### EXERCISE BRIEF
Copy every line of the records below that holds the word "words".

### RECORDS
◇ ◇ ◇ ◇
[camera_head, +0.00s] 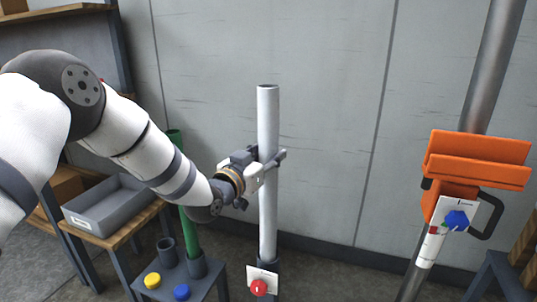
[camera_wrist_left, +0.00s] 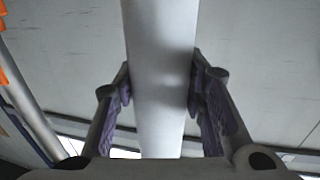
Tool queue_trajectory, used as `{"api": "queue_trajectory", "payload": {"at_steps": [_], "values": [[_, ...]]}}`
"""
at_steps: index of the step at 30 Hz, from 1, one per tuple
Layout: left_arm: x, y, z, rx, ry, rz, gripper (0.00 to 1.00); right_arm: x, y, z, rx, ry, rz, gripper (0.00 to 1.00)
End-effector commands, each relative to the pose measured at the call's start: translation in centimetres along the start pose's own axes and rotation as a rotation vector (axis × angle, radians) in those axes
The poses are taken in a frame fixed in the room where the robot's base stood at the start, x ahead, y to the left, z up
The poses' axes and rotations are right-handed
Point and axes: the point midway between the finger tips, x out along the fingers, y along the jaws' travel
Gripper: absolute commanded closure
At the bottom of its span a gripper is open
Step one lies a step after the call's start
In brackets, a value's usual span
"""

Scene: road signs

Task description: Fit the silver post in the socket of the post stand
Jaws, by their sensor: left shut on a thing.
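The silver post (camera_head: 268,203), a pale grey tube, stands upright in the middle of the head view. My left gripper (camera_head: 268,163) is shut on it partway up; in the left wrist view the fingers (camera_wrist_left: 160,95) press the post (camera_wrist_left: 160,50) from both sides. The post's lower end meets the dark socket of the post stand (camera_head: 268,270) at the bottom of the view. How deep it sits is hidden. A white plate with a red knob (camera_head: 259,287) is on the front of the stand. My right gripper is not in view.
A green post (camera_head: 190,230) stands in a small holder at left, near yellow (camera_head: 152,280) and blue (camera_head: 181,291) knobs. A grey tray (camera_head: 110,205) sits on a wooden table. At right, a slanted metal pole (camera_head: 492,65) carries an orange bracket (camera_head: 478,160). A wall is behind.

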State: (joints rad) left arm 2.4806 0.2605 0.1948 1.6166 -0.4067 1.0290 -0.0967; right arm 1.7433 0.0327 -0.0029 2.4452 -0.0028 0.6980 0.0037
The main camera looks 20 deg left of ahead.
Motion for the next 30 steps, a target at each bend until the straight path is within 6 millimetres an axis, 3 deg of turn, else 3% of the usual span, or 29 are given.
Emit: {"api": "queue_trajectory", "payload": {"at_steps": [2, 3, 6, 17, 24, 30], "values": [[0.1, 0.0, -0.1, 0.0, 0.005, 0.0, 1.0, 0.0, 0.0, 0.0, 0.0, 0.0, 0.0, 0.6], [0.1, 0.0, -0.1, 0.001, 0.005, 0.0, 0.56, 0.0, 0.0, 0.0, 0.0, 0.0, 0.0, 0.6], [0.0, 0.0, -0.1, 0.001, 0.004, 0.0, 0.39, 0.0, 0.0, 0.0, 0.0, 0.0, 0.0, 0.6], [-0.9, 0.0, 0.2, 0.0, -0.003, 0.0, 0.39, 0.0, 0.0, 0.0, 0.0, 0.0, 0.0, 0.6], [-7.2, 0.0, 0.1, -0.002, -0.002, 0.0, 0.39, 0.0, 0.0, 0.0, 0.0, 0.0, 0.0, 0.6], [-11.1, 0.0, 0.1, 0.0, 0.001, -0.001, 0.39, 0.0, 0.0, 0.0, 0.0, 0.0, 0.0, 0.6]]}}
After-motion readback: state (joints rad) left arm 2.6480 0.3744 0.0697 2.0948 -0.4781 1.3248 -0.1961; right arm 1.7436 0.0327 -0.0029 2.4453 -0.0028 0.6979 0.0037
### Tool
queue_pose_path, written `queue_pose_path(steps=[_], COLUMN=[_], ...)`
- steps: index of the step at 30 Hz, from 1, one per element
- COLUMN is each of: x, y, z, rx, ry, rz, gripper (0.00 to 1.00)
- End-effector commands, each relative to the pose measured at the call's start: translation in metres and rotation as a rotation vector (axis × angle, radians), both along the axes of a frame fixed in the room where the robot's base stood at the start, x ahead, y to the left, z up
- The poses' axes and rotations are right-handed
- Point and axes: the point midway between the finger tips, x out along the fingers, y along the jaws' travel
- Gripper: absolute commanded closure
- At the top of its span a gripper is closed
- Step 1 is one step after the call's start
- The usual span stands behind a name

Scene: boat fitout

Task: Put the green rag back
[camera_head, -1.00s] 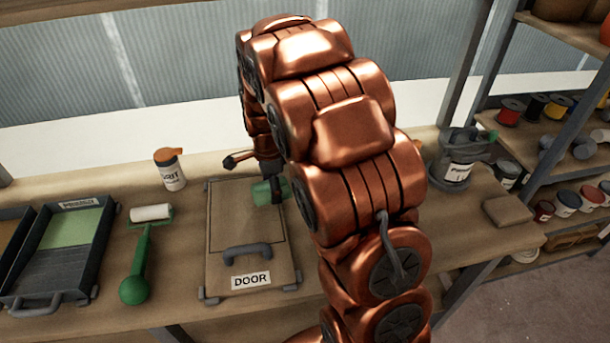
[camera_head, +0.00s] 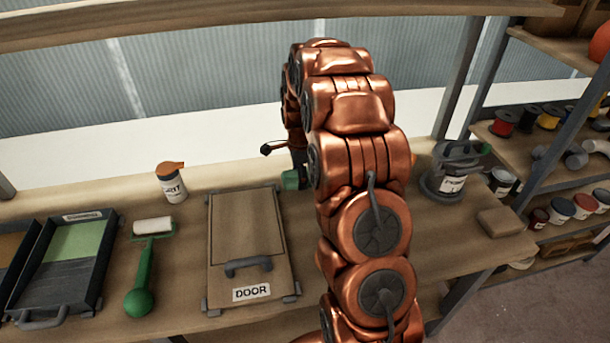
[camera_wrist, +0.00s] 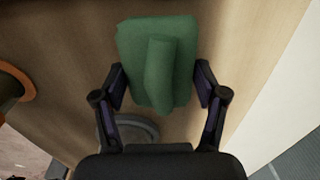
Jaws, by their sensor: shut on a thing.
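The green rag (camera_wrist: 158,65) is between the two fingers of my gripper (camera_wrist: 160,85) in the wrist view, with a raised fold in its middle. My gripper is shut on it. In the head view only a small part of the rag (camera_head: 290,180) shows, just right of the door panel's far right corner. My arm hides the rest of it and most of the gripper. Wooden bench top shows below the rag in the wrist view, but I cannot tell how high the rag is above it.
The DOOR panel (camera_head: 228,278) lies on the bench (camera_head: 185,240). Left are a green-handled roller (camera_head: 143,280), a tray (camera_head: 62,285) and an orange-capped bottle (camera_head: 172,185). A grey ring (camera_wrist: 140,128) shows near my gripper.

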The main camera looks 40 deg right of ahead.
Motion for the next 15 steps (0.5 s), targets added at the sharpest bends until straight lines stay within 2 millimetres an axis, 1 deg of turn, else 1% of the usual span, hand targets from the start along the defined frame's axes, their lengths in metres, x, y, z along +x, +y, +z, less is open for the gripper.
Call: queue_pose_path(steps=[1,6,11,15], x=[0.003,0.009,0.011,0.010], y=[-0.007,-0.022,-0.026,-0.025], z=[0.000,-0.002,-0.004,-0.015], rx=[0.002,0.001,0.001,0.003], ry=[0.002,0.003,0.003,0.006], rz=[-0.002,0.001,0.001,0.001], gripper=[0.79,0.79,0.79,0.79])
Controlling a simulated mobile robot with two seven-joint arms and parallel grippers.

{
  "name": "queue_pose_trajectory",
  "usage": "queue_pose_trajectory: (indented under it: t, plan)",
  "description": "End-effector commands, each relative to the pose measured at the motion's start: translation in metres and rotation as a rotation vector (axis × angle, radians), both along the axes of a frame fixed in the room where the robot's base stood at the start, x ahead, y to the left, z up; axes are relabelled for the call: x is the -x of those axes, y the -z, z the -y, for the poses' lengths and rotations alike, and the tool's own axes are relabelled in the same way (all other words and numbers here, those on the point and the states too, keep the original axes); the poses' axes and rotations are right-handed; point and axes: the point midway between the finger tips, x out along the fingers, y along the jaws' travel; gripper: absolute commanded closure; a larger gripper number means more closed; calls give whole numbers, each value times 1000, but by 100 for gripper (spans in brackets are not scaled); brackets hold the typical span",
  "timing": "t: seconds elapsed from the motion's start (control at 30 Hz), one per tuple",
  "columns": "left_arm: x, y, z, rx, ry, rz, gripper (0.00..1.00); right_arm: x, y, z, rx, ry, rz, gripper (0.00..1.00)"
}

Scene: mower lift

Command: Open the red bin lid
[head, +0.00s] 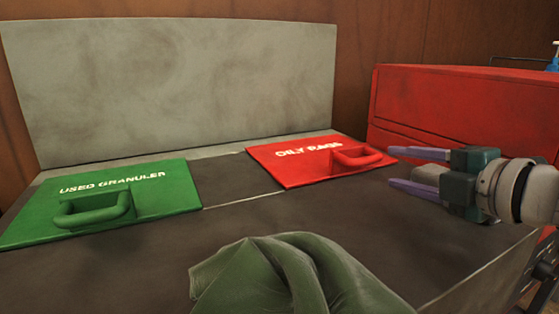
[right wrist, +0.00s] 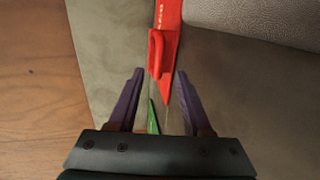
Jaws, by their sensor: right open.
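The red bin lid (head: 300,171), marked "OILY RAGS", lies shut and flat in the grey bench top. Its red loop handle (head: 357,158) is on the lid's right part. My right gripper (head: 391,168) is open and empty, just right of the handle in the head view, with purple fingers pointing left. In the right wrist view the handle (right wrist: 156,54) lies ahead of the gap between the open fingers (right wrist: 155,84). The gripper looks apart from the handle. My left gripper is not in view.
A green lid (head: 100,203) with a loop handle, its lettering starting "USED GRANUL", lies at the left. A grey back panel (head: 175,85) stands behind. A red cabinet (head: 460,105) stands at the right. A dark green crumpled cloth-like thing (head: 295,275) is at the front.

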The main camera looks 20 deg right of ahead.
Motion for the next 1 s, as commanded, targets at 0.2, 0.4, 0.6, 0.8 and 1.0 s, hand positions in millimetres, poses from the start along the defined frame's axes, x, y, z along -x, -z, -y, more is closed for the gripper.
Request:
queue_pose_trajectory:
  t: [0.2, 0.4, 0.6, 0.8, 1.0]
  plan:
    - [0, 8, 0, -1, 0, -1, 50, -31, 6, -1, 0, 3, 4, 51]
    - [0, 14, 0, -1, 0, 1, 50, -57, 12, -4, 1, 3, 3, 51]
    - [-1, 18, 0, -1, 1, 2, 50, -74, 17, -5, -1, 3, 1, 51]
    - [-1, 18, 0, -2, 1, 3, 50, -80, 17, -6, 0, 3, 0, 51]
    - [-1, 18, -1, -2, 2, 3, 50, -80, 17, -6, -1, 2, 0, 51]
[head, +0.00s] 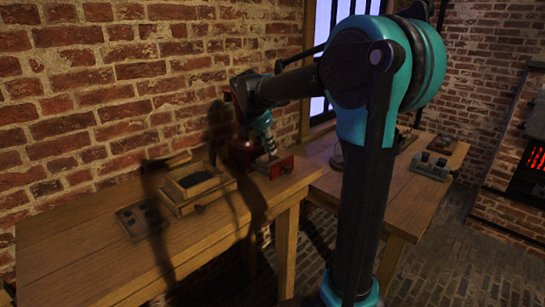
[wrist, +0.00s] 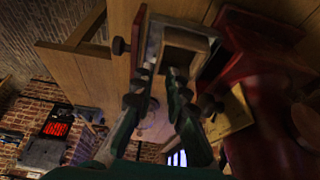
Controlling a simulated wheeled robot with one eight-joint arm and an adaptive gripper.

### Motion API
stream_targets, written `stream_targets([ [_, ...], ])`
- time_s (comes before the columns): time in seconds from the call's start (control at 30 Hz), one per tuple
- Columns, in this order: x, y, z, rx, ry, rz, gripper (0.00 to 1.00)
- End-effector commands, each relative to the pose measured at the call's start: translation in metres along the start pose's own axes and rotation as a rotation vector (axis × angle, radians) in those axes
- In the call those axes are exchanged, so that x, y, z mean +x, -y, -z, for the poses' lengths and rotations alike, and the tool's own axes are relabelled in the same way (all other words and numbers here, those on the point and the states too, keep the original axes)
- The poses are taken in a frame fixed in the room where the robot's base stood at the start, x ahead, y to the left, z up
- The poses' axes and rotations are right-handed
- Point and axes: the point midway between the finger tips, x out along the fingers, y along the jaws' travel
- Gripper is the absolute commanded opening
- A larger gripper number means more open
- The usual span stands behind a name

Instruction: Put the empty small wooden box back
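My gripper (head: 267,150) is at the red metal device (head: 240,153) at the back of the left bench. In the wrist view, its two dark green fingers (wrist: 163,76) stand apart and point at a small wooden box-like piece (wrist: 187,40) with a pale rim and a dark middle. I cannot tell whether the fingers touch it or hold it. The piece cannot be made out in the head view. Another wooden box (head: 197,185) with dark content stands on the bench, left of my gripper.
A dark plate with round holes (head: 141,219) lies at the left on the bench (head: 85,255). A second bench (head: 400,207) at the right bears a metal piece with knobs (head: 431,166). The front left of the bench is clear. A glowing fireplace (head: 533,168) is at far right.

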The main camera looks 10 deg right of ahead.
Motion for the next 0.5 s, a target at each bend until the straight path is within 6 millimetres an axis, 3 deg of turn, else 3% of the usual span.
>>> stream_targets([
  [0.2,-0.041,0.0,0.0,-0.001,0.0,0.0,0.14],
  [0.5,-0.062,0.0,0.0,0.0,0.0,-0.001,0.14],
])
◇ ◇ ◇ ◇
### THE REPLY
  "description": "End-effector commands, each relative to the pose measured at the motion's start: translation in metres and rotation as a rotation vector (axis × angle, radians), both along the axes of a frame fixed in the room where the robot's base stood at the start, x ahead, y to the left, z up; axes are relabelled for the call: x is the -x of those axes, y the -z, z the -y, for the poses' lengths and rotations alike, and the tool's own axes are relabelled in the same way (all other words and numbers here, those on the point and the states too, keep the original axes); the poses' axes and rotations are right-handed; point and axes: the point midway between the finger tips, x out along the fingers, y along the jaws' travel; gripper: absolute commanded closure; a larger gripper number means more closed; calls give whole numbers, each value times 1000, but by 100 for gripper (spans in brackets are not scaled); brackets hold the typical span",
- In the call those axes are exchanged, so that x, y, z mean +x, -y, -z, for the poses' lengths and rotations alike, and the tool's own axes are relabelled in the same way (all other words and numbers here, those on the point and the states too, keep the original axes)

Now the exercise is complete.